The certificates of incorporation, as amended and/or restated (if applicable), of Frontier Holdings Inc., Frontier Refining & Marketing Inc., Frontier Refining Inc., Frontier Pipeline Inc., and Frontier El Dorado Refining Company each provide that the corporation shall, to the full extent permitted by Section 145 of the DGCL, as amended from time to time, indemnify directors and officers of the corporation. The bylaws of each of the guarantors provide for the indemnification of officers and directors of the corporation to the fullest extent permitted by Delaware law.
Each of the guarantors is authorized by Section 145(a) of the Delaware General Corporation Law, or DGCL, to indemnify any person who was or is a party or is threatened to be made a party to any threatened, pending or completed action, suit or proceeding, whether civil, criminal, administrative or investigative (other than an action by or in the right of the corporation) by reason of the fact that the person is or was a director, officer, employee or agent of the corporation, or is or was serving at the request of the corporation as a director, officer, employee or agent of another corporation, partnership, joint venture, trust or other enterprise, against expenses (including attorneys’ fees), judgments, fines and amounts paid in settlement actually and reasonably incurred by the person in connection with such action, suit or proceeding if the person acted in good faith and in a manner the person reasonably believed to be in or not opposed to the best interests of the corporation, and, with respect to any criminal action or proceeding, had no reasonable cause to believe the person’s conduct was unlawful. Under Section 145(b) of the DGCL, a corporation may indemnify any person in an action by or in the right of the corporation against expenses (including attorneys’ fees) actually and reasonably incurred by the person in connection with the defense or settlement of such action if the person acted in good faith and in a manner the person believed to be in or not opposed to the best interests of the corporation, except that no indemnification is permitted without judicial approval if the person is adjudged to be liable to the corporation.

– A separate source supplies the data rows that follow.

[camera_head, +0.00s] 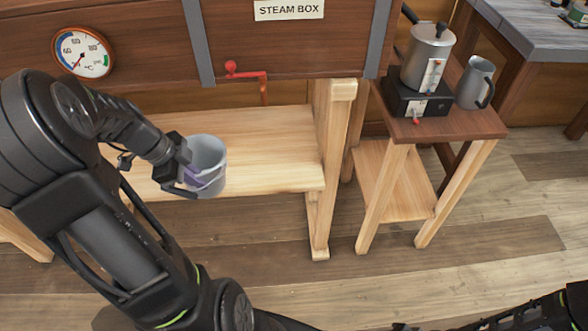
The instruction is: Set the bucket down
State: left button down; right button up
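The grey bucket (208,158) is in the head view at left of centre, upright, at the front edge of a wooden shelf under the steam box. My left gripper (186,172) is at the bucket's left side, with a finger against its wall. It appears shut on the bucket. Whether the bucket's base touches the shelf or hangs just in front of it, I cannot tell. Part of my right arm (540,315) shows at the bottom right corner; its gripper is out of view.
The shelf (270,150) is bare to the right of the bucket. A red valve handle (247,73) hangs above it. A small side table (455,125) at right holds a metal pot (428,57) on a black burner (412,97) and a grey jug (475,83).

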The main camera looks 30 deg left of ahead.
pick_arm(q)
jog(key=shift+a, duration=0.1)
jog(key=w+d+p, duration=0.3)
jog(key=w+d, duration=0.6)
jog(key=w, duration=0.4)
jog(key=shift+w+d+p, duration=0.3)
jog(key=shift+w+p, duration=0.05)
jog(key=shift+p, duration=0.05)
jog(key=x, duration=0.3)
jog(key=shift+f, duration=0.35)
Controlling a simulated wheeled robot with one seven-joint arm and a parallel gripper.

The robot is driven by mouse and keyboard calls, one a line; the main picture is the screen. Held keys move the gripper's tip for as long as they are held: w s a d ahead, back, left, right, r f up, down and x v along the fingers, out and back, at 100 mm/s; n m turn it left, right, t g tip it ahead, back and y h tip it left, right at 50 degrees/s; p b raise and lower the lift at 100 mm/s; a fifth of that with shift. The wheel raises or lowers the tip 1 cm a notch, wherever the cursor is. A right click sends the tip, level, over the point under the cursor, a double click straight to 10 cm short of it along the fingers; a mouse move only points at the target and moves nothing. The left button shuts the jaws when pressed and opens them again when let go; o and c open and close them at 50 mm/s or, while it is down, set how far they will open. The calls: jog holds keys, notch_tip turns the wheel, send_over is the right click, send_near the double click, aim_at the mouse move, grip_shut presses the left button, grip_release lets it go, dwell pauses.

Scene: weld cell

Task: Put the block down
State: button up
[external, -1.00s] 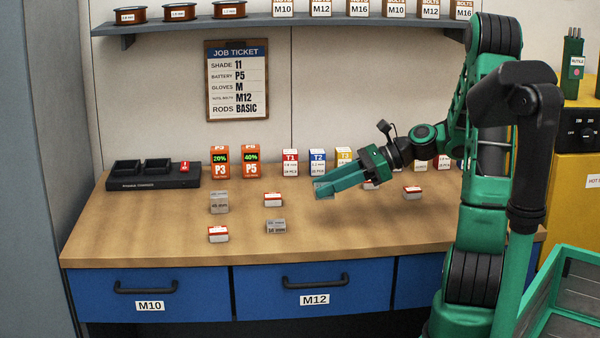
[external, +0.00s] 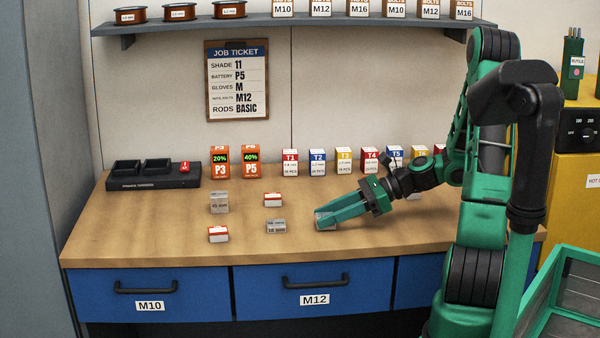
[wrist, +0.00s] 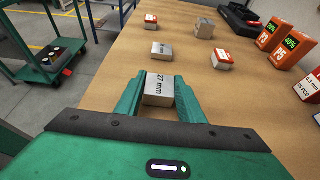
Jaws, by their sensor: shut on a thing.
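The block is a grey metal block marked 27 mm (wrist: 158,90), seen between my fingers in the wrist view. My gripper (external: 326,218) is shut on it, low over the wooden workbench (external: 170,240), right of the other small blocks. In the external view the block (external: 325,221) is partly covered by the green fingers. It looks at or very near the bench top; I cannot tell whether it touches.
Grey blocks (external: 276,226) (external: 220,202) and red-and-white boxes (external: 273,199) (external: 218,234) stand to the left. Battery packs (external: 220,163), a charger (external: 153,176) and a row of tip boxes (external: 317,162) line the back. Bench between gripper and front edge is clear.

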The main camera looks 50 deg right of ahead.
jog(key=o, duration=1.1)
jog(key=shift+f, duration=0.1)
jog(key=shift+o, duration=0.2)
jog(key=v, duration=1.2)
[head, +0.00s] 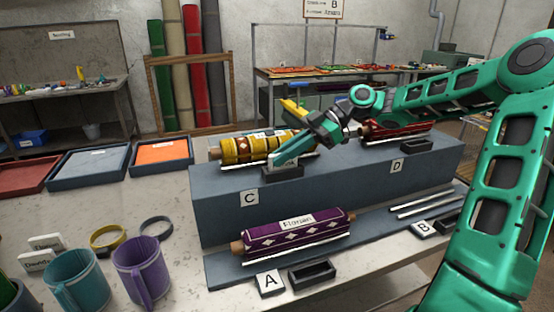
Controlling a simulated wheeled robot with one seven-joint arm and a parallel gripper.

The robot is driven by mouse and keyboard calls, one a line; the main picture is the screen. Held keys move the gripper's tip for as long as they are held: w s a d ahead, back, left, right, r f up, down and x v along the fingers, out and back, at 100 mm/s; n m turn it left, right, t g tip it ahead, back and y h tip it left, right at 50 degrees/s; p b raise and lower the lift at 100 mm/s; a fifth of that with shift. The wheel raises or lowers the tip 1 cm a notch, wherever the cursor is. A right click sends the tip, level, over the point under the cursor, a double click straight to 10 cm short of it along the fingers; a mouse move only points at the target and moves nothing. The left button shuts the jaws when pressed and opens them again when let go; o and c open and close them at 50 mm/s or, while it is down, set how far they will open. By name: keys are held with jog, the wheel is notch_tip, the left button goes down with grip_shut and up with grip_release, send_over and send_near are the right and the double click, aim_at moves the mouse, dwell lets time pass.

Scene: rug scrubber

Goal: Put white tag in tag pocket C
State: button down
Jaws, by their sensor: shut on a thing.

Pursuant to Section 145(c) of the DGCL, if a present or former director or officer of a corporation has been successful on the merits or otherwise in defense of any action, suit or proceeding referred to above, or in defense of any claim, issue or matter therein, the corporation must indemnify that person against expenses (including attorneys’ fees) actually and reasonably incurred by that person in connection with their defense. Section 145(d) of the DGCL provides that unless ordered by a court, any indemnification can be made only after a determination that indemnification of a person is proper because that person has met the applicable standard of conduct.

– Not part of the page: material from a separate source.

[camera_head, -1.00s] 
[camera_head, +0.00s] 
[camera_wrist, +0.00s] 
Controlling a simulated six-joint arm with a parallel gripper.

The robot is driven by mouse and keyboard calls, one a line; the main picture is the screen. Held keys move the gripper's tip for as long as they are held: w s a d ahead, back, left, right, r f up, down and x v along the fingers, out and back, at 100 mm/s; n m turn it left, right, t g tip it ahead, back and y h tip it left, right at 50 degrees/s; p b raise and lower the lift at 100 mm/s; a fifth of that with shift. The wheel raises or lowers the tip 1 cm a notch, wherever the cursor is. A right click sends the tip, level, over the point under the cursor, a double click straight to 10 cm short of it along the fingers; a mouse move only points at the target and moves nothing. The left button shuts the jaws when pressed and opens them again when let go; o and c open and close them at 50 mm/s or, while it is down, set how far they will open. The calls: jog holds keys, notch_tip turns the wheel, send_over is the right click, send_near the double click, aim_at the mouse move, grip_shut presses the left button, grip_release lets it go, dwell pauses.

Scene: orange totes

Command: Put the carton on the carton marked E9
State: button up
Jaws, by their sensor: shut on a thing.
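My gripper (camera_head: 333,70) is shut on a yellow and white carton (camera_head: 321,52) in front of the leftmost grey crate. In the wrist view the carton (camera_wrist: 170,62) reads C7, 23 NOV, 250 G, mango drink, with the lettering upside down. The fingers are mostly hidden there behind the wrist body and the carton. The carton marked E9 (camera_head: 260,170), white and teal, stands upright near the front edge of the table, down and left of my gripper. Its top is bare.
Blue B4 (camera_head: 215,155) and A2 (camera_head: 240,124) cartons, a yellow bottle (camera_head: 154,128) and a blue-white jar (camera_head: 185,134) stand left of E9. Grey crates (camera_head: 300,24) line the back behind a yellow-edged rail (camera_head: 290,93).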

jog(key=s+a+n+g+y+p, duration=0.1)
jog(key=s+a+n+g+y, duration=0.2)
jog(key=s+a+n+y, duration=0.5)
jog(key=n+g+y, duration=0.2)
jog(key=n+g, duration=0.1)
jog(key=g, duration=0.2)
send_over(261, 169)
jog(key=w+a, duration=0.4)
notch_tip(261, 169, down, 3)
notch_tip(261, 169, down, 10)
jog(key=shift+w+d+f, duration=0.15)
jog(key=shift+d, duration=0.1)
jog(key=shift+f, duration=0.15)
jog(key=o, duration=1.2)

DGCL Section 145(e) provides that expenses incurred by an officer or director in defending any civil, criminal, administrative or investigative action, suit or proceeding may be paid by a corporation in advance of the final disposition of such action, suit or proceeding upon receipt of an undertaking by or on behalf of such director or officer to repay such amount if it shall ultimately be determined that such person is not entitled to be indemnified. The bylaws of Frontier Holdings Inc., Frontier Refining & Marketing Inc., Frontier Refining Inc., and Frontier Pipeline Inc. provide for the advancement of expenses. The certificate of incorporation and bylaws of Frontier El Dorado Refining Company provide for the advancement of expenses.

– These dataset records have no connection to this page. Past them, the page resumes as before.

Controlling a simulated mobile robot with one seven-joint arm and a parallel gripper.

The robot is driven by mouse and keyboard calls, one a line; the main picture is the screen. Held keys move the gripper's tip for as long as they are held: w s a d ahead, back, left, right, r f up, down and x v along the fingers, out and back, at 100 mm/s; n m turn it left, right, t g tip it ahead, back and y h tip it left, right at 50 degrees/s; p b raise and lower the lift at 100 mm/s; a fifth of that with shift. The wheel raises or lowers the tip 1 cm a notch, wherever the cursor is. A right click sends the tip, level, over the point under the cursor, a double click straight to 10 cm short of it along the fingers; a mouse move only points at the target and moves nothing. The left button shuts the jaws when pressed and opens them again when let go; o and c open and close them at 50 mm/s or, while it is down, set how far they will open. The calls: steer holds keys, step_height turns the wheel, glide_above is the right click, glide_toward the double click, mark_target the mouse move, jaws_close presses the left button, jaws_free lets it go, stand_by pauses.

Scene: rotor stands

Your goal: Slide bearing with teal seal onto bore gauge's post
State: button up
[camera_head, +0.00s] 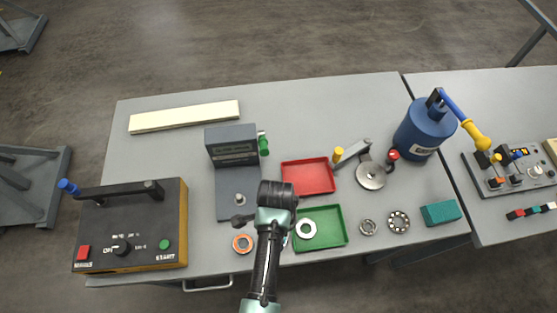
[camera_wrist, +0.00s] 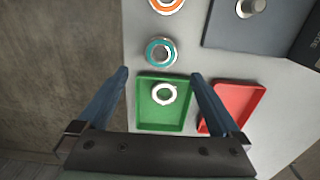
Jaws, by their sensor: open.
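The bearing with the teal seal (camera_wrist: 161,51) lies flat on the grey bench in the wrist view, just beyond the green tray. In the head view my arm hides most or all of it. My gripper (camera_wrist: 160,74) is open and empty above the bench, its fingers spread either side of the green tray in the wrist view. The bore gauge (camera_head: 232,145) is a dark grey block on a base plate, left of my arm in the head view. Its short upright post (camera_head: 240,199) is bare, and shows at the top of the wrist view (camera_wrist: 250,7).
An orange-sealed bearing (camera_head: 242,243) lies near the front edge. A green tray (camera_head: 330,220) holds a white-faced ring (camera_head: 306,228); a red tray (camera_head: 308,177) sits behind. Two more bearings (camera_head: 368,227) (camera_head: 398,221) lie right. A control box (camera_head: 130,230) stands left.

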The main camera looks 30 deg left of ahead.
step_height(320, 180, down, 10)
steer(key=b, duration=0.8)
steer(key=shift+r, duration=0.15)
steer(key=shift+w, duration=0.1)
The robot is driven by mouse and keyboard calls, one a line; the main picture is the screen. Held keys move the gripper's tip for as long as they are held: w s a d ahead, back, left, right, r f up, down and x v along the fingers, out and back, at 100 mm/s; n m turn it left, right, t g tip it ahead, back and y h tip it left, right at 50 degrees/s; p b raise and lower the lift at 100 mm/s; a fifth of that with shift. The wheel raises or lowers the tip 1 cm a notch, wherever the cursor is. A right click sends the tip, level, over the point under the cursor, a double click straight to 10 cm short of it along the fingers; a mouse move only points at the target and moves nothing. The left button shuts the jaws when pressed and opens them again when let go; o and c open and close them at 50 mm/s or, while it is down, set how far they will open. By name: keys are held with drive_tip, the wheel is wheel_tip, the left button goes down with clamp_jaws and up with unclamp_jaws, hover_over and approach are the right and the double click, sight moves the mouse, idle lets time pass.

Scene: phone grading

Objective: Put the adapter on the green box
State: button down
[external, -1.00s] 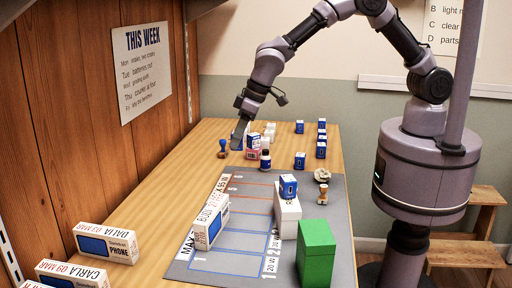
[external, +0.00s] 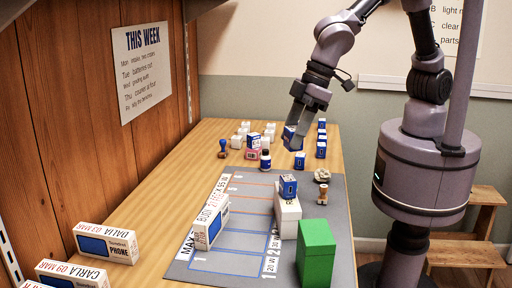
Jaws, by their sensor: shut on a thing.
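My gripper (external: 296,143) is above the far part of the table, shut on a small blue-and-white box (external: 290,133). The fingers hide part of this box, and I cannot read its label to tell whether it is the adapter. The green box (external: 315,252) stands upright at the near right corner of the grey mat, well in front of my gripper. Its top (external: 316,231) is bare.
A white box (external: 287,216) with a blue box (external: 288,186) on top stands behind the green box. A phone box (external: 211,222) stands left of it.

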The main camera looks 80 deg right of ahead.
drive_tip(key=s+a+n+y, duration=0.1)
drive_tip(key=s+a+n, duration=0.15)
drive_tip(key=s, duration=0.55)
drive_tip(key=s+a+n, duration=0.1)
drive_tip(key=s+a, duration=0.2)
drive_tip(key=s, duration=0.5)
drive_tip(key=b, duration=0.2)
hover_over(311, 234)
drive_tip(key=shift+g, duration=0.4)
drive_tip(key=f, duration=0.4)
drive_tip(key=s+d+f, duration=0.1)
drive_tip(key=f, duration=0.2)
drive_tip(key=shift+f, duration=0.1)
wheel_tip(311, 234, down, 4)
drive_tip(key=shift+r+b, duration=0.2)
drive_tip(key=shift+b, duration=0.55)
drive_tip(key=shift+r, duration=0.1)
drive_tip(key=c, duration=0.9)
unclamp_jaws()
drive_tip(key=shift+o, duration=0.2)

Under Section 145(g) of the DGCL, a corporation has the power to purchase and maintain insurance on behalf of any person who is or was a director, officer, employee or agent of the corporation, or is or was serving at the request of the corporation as a director, officer, employee or agent of another corporation, partnership, joint venture, trust or other enterprise against any liability asserted against such person and incurred by such person in any capacity, or arising out of such person’s status as such, whether or not the corporation would have the power to indemnify such person against such liability under Section 145 of the DGCL. The bylaws of Frontier Holdings Inc., Frontier Refining & Marketing Inc., Frontier Refining Inc., and Frontier Pipeline Inc., and the certificate of incorporation of Frontier El Dorado Refining Company, provide that each respective corporation may purchase and maintain such insurance. The bylaws of Frontier Oil and Refining Company provide that the corporation must purchase and maintain such insurance provided that it is available at a reasonable cost.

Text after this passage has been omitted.